The dawn broke the following day as I was walking to work and it wasn’t overcast. In fact, it was one of the most spectacular dawns I’ve witnessed in a long time. But by the time I realised what was happening it was too late to do anything about it. It was obvious now that I should have taken a chance with the conditions as now I’d be unable to try again until probably January 2022.
I felt pretty wretched and tried to console myself with the fact that I had learnt a valuable lesson. And while I wasn’t going to get the Mutton Island shot, I could maybe still capture Leverets Lighthouse.
So one overcast morning I headed back to Dead Man’s Beach and stood in low tide trying to photograph the lighthouse. Alas, the lighthouse is just too far from the shore (there is a nearby island which could offer an advantageous vantage point but I’d need a boat to get out to it), and with the incoming tide coupled with a few technical difficulties, I had to call it quits.
The morning after the day of snow in February I returned to Dead Man’s Beach in the hope that I’d get that snowy Black Head backdrop to Mutton Island, but after getting out of bed and driving over I didn’t even get out of the car as I could see that the visibility wasn’t good enough.
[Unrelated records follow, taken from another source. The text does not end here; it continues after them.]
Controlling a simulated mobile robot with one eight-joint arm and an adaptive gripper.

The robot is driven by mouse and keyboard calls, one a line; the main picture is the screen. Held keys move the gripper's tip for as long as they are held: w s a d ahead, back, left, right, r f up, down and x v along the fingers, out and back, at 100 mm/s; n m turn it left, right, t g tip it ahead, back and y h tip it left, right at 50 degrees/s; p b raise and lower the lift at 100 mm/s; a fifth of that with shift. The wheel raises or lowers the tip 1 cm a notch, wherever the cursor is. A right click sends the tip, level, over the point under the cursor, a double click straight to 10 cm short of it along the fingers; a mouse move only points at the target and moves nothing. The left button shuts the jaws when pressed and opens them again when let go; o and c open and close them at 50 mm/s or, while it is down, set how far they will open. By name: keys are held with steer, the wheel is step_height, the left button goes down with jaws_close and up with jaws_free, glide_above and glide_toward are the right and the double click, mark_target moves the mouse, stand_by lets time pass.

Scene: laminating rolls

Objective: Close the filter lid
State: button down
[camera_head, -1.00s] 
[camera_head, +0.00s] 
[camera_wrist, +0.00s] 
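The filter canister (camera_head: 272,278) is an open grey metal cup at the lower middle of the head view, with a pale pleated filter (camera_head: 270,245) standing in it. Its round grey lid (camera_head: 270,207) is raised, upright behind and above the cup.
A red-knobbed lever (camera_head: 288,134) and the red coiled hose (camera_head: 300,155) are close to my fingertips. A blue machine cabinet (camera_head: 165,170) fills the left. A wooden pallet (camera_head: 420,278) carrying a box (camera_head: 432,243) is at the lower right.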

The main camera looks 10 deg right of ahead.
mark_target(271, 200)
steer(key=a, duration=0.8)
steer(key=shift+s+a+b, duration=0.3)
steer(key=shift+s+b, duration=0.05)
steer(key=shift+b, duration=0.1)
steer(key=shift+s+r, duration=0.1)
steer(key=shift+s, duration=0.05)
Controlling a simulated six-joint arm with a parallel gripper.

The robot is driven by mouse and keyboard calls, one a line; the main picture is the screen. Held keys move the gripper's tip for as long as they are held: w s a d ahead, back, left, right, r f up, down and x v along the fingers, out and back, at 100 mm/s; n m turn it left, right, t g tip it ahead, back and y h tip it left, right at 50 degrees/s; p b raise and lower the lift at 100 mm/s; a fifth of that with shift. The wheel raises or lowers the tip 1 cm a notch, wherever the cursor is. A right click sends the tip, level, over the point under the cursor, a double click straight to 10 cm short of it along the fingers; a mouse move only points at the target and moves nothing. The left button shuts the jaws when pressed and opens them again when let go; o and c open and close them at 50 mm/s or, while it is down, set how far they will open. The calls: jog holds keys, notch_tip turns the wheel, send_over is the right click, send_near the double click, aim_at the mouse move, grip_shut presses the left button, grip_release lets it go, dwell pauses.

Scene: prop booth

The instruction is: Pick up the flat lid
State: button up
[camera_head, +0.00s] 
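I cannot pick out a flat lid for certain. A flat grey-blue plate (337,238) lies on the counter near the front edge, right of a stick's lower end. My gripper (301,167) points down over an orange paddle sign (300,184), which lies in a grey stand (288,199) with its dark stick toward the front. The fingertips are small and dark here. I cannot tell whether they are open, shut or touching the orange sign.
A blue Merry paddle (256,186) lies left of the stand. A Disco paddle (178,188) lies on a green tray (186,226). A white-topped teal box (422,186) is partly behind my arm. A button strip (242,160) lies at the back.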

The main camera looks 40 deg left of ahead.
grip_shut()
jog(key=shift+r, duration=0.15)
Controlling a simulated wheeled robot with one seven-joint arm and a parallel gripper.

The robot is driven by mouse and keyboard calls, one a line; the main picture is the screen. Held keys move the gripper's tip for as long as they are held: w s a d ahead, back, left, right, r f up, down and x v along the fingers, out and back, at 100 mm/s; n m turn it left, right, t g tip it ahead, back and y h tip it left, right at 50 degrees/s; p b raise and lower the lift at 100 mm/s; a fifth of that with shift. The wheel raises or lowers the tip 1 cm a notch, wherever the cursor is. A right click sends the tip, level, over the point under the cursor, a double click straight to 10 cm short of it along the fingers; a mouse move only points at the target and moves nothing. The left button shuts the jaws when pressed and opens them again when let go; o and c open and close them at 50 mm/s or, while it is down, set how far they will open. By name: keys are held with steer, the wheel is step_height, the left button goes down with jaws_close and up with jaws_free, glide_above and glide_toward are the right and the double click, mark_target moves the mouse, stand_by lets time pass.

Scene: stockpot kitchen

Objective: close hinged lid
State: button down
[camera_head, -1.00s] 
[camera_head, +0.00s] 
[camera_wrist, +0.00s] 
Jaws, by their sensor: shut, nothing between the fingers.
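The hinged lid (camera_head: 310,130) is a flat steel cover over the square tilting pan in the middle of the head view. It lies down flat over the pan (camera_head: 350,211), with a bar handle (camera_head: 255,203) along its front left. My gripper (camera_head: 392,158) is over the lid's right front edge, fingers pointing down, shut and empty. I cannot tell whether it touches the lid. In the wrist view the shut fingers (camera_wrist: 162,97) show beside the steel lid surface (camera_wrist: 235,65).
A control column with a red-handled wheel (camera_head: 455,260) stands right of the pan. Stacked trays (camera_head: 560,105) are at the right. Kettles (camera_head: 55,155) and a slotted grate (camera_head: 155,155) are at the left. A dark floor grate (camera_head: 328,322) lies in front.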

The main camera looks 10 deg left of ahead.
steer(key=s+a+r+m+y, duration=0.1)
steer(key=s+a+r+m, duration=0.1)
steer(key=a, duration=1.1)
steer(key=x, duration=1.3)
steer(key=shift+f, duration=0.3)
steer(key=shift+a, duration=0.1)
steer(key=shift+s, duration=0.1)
But still I kept thinking about Dead Man’s Beach. And one Sunday morning I decided to just head down there and try to get a shot of Mutton Island, if only to exorcise the demon in my head. Before I had even parked the car I could see that a huge boat was moored alongside the island. I decided to continue on despite this. I set up beside a boulder on the shore and waited for the light. In the event what I did capture was pretty mundane, and I felt satisfied that even with a snowy backdrop it wouldn’t have been much better. So at least now I could stop thinking about it.
It was a pleasant morning with a nice light so rather than head straight home I walked around the beach with the camera hand held, taking shots of these strange concrete cylindrical things scattered around the place. I have no idea what they were originally intended for but have decided to post two of the more interesting ones here.